REGULATORY IMPACT ANALYSIS STATEMENT
(This statement is not part of the Order.)
Anti-dumping duties on imports of fabricated industrial steel components (FISC) from China, South Korea and Spain, and countervailing duties on imports of FISC from China, have been in place since May 2017. LNG Canada Development Inc. (LNG Canada) and Woodfibre LNG Limited (Woodfibre LNG) have raised concerns regarding the impact that these duties may have on the costs of planned liquefied natural gas (LNG) projects, and have requested the remission of duties payable on FISC that is incorporated in modules used in LNG projects.

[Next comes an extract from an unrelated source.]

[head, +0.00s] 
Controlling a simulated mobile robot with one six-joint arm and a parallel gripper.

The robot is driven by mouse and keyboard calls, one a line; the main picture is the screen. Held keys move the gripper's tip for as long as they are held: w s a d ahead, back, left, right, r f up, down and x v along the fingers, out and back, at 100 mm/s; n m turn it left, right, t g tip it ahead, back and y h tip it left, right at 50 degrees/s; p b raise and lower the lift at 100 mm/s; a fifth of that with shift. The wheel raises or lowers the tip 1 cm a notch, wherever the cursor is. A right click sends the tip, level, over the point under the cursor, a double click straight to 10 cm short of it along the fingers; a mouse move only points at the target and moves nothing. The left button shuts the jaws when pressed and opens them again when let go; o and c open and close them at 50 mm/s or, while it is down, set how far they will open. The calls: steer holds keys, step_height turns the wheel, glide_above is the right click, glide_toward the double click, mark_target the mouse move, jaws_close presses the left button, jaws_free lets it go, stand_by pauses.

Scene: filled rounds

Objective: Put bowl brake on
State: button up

Anti-dumping and countervailing (anti-subsidy) duties address instances where unfairly traded (i.e. dumped or unfairly subsidized) imports injure Canadian producers. Dumping occurs when a manufacturer exports a product to another country at a price either below the price charged in its home market or below its cost of production. When dumping occurs, anti-dumping duties may be imposed to increase the prices of imported goods to a level that reflects non-dumped prices. Unfair subsidization occurs when foreign producers benefit from certain types of government financial assistance. When unfair subsidization occurs, countervailing duties may be imposed to offset the effects of subsidization by a foreign government.

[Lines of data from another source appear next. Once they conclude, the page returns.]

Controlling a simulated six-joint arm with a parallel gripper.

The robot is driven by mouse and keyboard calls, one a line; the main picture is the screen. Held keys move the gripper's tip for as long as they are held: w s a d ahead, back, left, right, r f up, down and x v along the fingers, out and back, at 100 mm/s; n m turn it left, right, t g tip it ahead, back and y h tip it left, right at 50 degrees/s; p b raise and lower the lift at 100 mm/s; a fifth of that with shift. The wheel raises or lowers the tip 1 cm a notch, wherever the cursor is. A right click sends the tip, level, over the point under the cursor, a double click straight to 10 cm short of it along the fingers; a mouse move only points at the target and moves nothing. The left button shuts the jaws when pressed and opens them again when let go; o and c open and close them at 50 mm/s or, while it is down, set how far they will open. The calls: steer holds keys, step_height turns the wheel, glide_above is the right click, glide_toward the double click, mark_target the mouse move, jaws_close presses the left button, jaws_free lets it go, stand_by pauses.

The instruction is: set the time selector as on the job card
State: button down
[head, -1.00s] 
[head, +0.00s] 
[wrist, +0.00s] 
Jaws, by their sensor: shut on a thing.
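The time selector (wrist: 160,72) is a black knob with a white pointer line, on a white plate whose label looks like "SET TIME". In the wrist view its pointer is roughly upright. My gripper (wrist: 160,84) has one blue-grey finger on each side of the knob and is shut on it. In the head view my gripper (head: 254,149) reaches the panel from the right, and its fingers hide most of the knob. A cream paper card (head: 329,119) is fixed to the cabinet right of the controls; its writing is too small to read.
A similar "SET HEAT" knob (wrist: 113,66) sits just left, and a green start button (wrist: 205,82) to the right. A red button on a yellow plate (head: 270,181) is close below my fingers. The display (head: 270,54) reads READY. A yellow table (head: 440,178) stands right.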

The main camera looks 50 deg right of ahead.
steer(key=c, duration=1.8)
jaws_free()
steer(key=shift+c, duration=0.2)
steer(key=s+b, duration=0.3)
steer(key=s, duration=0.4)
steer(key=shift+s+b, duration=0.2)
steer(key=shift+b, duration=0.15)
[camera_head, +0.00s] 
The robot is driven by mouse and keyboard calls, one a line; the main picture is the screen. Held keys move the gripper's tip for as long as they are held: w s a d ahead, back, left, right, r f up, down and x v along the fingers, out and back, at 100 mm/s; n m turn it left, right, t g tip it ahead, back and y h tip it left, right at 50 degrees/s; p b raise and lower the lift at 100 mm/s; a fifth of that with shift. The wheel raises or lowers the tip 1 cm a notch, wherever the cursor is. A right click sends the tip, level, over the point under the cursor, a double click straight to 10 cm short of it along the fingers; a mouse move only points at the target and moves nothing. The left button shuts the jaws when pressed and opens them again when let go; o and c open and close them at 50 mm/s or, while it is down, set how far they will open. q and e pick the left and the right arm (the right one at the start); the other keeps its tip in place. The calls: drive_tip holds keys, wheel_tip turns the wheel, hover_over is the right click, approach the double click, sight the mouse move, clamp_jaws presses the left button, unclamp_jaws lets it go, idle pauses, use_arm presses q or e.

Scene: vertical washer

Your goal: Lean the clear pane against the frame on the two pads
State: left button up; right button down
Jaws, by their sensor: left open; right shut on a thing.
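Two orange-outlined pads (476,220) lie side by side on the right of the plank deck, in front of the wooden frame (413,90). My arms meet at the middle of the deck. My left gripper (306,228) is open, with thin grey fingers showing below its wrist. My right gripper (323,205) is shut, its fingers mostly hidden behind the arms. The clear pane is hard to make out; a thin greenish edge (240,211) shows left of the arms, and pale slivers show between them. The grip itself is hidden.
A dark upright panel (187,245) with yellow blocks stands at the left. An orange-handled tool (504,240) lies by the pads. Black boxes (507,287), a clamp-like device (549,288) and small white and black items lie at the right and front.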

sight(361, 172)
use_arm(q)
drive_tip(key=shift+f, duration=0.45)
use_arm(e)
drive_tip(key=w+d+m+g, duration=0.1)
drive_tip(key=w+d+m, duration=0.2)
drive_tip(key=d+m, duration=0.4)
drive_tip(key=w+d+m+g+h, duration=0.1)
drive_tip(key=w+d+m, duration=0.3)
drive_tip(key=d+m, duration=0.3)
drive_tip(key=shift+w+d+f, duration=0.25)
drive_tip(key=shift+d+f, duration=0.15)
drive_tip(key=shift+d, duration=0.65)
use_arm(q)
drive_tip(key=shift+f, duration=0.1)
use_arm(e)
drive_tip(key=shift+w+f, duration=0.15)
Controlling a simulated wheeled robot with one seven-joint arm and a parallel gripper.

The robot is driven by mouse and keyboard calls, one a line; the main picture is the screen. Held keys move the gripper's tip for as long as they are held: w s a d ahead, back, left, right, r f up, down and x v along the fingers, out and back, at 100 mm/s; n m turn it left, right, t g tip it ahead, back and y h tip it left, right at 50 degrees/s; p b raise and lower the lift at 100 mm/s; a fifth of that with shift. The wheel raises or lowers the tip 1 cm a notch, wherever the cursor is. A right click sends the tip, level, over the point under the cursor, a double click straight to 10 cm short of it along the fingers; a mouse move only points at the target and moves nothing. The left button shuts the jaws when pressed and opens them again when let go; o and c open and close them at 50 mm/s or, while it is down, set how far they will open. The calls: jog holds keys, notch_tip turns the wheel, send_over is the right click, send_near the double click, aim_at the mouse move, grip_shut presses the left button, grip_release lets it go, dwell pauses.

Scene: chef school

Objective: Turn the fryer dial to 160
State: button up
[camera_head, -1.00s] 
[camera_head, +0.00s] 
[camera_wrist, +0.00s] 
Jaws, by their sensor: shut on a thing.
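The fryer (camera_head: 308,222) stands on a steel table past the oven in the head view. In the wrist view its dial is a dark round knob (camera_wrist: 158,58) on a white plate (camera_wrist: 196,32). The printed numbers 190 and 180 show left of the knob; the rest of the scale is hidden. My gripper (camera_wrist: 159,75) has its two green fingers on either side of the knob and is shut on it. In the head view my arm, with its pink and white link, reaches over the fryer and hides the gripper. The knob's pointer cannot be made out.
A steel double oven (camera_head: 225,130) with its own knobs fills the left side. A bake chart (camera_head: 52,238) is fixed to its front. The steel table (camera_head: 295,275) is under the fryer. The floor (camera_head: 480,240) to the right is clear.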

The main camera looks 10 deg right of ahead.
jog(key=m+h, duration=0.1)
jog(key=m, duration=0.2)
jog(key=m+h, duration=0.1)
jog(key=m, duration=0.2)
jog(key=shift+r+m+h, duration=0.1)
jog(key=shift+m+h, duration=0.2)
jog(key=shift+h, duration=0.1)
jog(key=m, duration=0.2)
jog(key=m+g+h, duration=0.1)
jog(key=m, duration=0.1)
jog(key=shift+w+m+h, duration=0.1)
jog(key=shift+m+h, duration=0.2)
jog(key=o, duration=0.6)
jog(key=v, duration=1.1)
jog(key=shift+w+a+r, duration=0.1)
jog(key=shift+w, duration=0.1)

In Canada, anti-dumping and countervailing duties may be imposed pursuant to the Special Import Measures Act (SIMA) following investigations by the Canada Border Services Agency (CBSA), which determines whether imports were dumped and/or subsidized, and the Canadian International Trade Tribunal (CITT), which determines whether such imports injured Canadian producers. These investigations are conducted in an independent, impartial and transparent manner. Duties imposed under SIMA are generally referred to as SIMA duties.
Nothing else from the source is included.